Having met at university, Stornoway, the whimsical, outdoorsy, folk-pop four-piece from Oxford, garnered attention the old-fashioned way - they played gigs. Lots of them.
Then they got offered a slot at Glastonbury, where they were spotted by the music booker for Later With Jools Holland, and ended up on an episode that also featured Jay-Z, and the Foo Fighters. Not long after they were signed to 4AD, and released their first album, Beachcomber's Windowsill, in late 2010.
Two years on, they've just released Tales From Terra Firma, a somewhat bolder, more emotional affair, as frontman and songwriter Brian Briggs explains.
You've said the songs are "stories that a human might want to tell, after spending time on Earth". Where did that idea come from?
The songs all grew from things that happened in our lives over the past few years - getting engaged or married, having children, or in a sadder way, losing loved ones. So basically, lots of the things that inform human existence. It's a bit more of a coming-of-age album I suppose rather than an album about first love and being at university.
It does have this theme, sort of true stories, and tales of life as a human being, but that was more because those things were happening, rather than thinking about finding a great theme.
There's all sorts of intriguing sounds on the album - saws, spoons, wood-chopping, mbira. Do you imagine them right from the start or is it more a case of experimentation?
"Sometimes I've already got a strong vision and other times it's about exploring. So for example, The Great Procrastinator, it's kind of laid-back, features some woodwind at the start, and it turns into a bit of a "last patrons at the bar" type of sing-along. But it had a few incarnations before we went for that style. At one point it was a high-speed, finger-picking, American banjo thing.
You recorded and produced the album in a garage, but you also recorded four songs in various other locations.

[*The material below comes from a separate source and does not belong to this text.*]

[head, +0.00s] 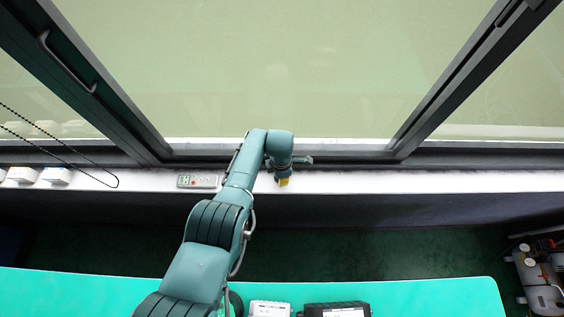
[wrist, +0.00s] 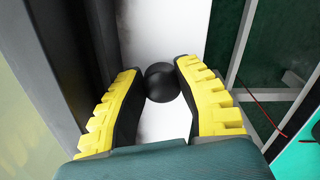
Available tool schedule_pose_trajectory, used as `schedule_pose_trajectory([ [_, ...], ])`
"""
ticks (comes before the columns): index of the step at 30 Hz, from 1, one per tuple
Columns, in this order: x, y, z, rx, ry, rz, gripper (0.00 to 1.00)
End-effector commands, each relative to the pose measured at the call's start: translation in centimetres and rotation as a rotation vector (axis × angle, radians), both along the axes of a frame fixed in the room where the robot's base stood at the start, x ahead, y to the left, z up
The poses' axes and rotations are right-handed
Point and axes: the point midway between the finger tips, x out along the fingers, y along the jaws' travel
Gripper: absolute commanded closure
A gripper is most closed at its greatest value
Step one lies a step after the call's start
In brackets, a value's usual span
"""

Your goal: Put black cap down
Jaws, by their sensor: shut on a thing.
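In the wrist view, the black cap (wrist: 162,83) is a dark round piece between the tips of my gripper (wrist: 161,90). The two yellow-and-black fingers are shut on it from both sides. White sill surface shows around and behind the cap; I cannot tell whether the cap touches it. In the head view, my gripper (head: 284,182) is over the white window sill (head: 400,182), with a bit of yellow finger showing. The cap is hidden there by my arm.
A grey device with a small green screen (head: 197,181) lies on the sill left of my gripper. White boxes (head: 56,175) and a hanging bead chain (head: 117,184) are at the far left. The window frame (head: 340,151) runs behind the sill. The sill to the right is clear.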

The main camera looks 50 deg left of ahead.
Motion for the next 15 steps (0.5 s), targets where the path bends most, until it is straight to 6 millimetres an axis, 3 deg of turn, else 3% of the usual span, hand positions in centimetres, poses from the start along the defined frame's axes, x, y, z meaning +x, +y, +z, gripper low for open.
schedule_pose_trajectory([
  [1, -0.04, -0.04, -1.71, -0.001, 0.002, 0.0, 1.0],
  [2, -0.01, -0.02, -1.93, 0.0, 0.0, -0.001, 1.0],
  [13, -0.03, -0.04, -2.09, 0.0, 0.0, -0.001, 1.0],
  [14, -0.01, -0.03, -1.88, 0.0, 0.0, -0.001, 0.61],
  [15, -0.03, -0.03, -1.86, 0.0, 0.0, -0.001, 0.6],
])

We did The Ones We Hurt the Most, and Farewell Appalachia in a lovely church - they've both got quite a reverby, open sound. And then we did The Great Procrastinator in the community centre hall just down the road, which had this old honkytonk-type bar-room piano. And in November Song, if you listen closely, you'll hear the sound of wind, and things clattering about, and that was recorded in a barn nearby on a rather windy evening. We like to use different locations because it's hard to replicate that atmosphere in a studio. If you record together in a particular space you can capture something that you can't get by recording in a dry garage and putting on something like the reverb after.
Do you think having a background in ecology [a PhD in duck conservation] is connected to the outdoorsy interest in the songs?
I think it's the fact that the music is all very honest, it's all very personal ... The outdoors is very much a part of who I am. Every song ends up with some reference to the outdoors or the weather or seasons.